Entries from a robot dataset
+ + + + +

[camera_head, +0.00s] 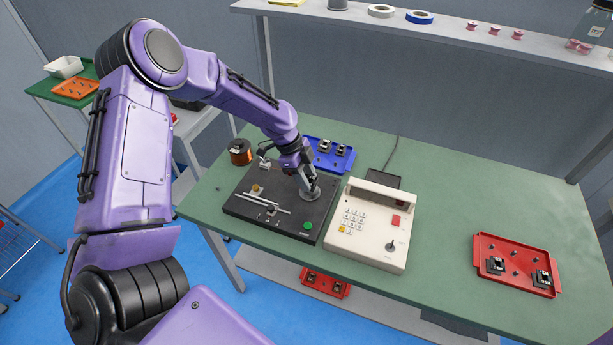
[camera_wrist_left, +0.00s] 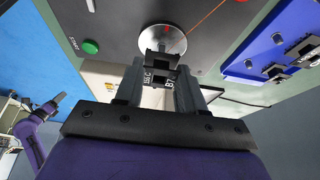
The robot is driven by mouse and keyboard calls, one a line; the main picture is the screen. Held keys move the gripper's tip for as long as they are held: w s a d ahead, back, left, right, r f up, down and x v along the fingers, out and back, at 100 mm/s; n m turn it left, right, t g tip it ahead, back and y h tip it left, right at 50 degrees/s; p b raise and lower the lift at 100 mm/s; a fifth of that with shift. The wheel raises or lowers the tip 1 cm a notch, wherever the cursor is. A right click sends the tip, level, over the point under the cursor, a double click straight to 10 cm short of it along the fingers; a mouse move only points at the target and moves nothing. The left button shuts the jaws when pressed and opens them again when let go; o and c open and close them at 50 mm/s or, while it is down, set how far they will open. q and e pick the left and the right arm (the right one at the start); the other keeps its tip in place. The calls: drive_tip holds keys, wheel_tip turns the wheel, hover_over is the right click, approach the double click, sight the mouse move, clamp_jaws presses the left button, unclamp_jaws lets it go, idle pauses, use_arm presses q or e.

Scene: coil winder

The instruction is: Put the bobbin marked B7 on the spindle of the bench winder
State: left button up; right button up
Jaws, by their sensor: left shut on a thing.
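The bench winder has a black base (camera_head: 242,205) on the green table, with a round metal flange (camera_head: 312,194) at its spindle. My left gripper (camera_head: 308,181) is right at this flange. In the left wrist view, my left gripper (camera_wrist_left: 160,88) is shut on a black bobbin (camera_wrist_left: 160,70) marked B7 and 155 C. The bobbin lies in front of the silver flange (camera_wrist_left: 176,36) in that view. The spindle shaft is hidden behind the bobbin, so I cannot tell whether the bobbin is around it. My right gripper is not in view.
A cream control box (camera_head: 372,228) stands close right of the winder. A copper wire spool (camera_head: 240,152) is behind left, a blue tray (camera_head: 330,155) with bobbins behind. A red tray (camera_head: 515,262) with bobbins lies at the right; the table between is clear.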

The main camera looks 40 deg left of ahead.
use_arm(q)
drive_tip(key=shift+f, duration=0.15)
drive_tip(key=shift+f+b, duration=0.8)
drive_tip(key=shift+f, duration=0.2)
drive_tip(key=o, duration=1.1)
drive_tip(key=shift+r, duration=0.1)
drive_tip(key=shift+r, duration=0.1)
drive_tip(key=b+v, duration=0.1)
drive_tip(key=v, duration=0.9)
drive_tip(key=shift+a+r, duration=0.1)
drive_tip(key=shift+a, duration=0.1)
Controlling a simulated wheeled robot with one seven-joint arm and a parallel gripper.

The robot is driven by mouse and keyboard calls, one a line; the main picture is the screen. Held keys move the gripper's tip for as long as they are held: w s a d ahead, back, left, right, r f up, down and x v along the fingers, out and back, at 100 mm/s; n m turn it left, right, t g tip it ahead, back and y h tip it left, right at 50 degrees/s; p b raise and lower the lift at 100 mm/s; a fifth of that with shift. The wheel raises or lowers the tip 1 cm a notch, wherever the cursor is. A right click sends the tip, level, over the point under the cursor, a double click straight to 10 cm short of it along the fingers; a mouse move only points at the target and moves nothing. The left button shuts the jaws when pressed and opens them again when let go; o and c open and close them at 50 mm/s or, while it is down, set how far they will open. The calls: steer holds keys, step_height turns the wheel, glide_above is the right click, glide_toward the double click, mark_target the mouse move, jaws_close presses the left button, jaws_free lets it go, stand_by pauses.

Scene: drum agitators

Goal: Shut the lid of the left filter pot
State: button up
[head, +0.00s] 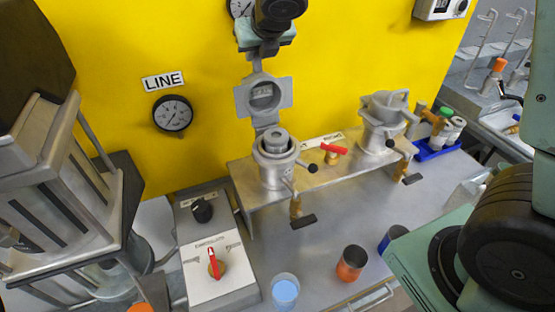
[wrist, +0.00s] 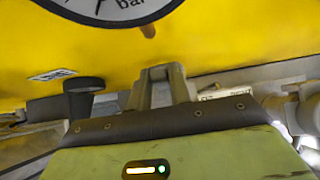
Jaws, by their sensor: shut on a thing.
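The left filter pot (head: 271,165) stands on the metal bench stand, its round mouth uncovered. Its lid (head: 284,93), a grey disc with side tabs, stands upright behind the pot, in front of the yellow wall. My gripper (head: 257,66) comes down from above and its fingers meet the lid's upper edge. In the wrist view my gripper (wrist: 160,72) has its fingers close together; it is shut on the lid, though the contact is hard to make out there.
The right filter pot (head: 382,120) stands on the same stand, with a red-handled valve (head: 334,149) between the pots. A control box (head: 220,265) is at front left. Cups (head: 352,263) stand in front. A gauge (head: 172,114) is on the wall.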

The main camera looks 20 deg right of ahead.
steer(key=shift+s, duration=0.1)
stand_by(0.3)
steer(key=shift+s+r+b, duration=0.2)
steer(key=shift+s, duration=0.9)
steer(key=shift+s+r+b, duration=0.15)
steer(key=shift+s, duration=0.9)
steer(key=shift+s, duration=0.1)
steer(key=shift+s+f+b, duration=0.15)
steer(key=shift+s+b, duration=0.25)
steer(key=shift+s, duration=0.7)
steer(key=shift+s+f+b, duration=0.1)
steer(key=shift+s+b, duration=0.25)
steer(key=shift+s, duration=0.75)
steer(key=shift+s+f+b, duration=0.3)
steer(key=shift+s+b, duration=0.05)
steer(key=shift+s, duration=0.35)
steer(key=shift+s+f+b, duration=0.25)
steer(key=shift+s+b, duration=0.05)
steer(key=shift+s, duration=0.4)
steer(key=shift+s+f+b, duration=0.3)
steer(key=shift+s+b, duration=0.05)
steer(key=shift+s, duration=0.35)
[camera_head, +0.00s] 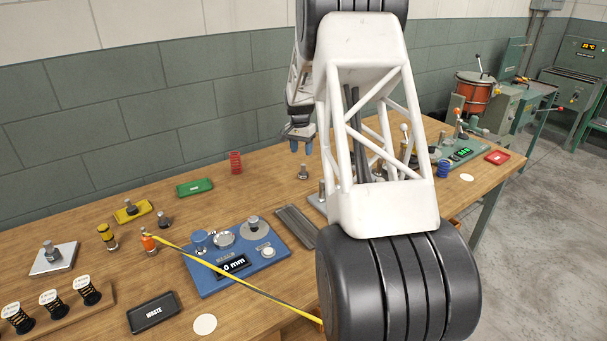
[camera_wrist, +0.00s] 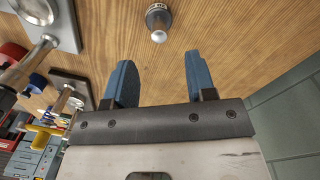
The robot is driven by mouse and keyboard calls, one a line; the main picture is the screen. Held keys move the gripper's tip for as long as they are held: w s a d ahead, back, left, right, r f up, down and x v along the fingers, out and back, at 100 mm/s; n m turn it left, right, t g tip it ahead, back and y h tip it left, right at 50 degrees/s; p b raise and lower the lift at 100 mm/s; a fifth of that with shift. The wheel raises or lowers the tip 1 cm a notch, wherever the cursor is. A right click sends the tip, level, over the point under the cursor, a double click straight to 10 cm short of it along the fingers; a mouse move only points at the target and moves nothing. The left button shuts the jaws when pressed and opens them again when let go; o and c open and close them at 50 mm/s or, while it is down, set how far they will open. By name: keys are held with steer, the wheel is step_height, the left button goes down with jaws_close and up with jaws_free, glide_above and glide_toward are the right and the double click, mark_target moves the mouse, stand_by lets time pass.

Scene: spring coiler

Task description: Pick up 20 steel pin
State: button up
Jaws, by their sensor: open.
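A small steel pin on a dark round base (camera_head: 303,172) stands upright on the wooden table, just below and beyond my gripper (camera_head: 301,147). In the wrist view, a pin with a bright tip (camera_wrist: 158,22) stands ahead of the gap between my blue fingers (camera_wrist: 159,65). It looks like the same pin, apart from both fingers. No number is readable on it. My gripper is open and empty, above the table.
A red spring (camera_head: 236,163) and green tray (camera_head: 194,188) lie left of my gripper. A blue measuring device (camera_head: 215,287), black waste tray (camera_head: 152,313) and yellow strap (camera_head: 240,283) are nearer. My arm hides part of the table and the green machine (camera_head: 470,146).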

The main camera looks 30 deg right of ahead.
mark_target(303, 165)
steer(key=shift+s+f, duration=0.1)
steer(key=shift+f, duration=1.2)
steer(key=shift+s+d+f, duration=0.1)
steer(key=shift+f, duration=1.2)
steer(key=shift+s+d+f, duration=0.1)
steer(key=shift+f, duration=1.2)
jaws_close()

+ + + + +

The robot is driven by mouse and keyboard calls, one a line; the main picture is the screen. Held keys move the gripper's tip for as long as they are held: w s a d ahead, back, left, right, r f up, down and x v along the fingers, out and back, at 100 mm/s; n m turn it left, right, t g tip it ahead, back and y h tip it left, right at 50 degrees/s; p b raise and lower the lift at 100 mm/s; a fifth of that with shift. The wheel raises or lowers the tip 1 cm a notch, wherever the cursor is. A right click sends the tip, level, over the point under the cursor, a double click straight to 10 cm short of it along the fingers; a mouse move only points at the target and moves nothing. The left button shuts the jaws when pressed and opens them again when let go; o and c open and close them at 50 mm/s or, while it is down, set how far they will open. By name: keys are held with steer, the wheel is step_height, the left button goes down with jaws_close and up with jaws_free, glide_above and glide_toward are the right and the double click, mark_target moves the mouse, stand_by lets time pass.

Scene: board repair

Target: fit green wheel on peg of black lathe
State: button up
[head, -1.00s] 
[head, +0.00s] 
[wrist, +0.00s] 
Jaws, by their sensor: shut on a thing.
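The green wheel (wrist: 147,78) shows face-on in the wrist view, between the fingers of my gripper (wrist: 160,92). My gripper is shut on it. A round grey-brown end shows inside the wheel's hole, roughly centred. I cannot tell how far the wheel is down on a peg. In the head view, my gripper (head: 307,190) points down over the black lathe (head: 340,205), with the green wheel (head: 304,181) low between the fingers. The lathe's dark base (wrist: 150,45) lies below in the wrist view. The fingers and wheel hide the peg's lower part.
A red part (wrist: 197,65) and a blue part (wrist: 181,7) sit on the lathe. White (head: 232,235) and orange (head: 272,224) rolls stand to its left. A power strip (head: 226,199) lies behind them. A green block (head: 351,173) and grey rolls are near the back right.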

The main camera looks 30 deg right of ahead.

+ + + + +

-- Task goal --
Copy every line of the material in which the word "Scene" occurs.

-- Result for this exercise --
Scene: coil winder
Scene: drum agitators
Scene: spring coiler
Scene: board repair

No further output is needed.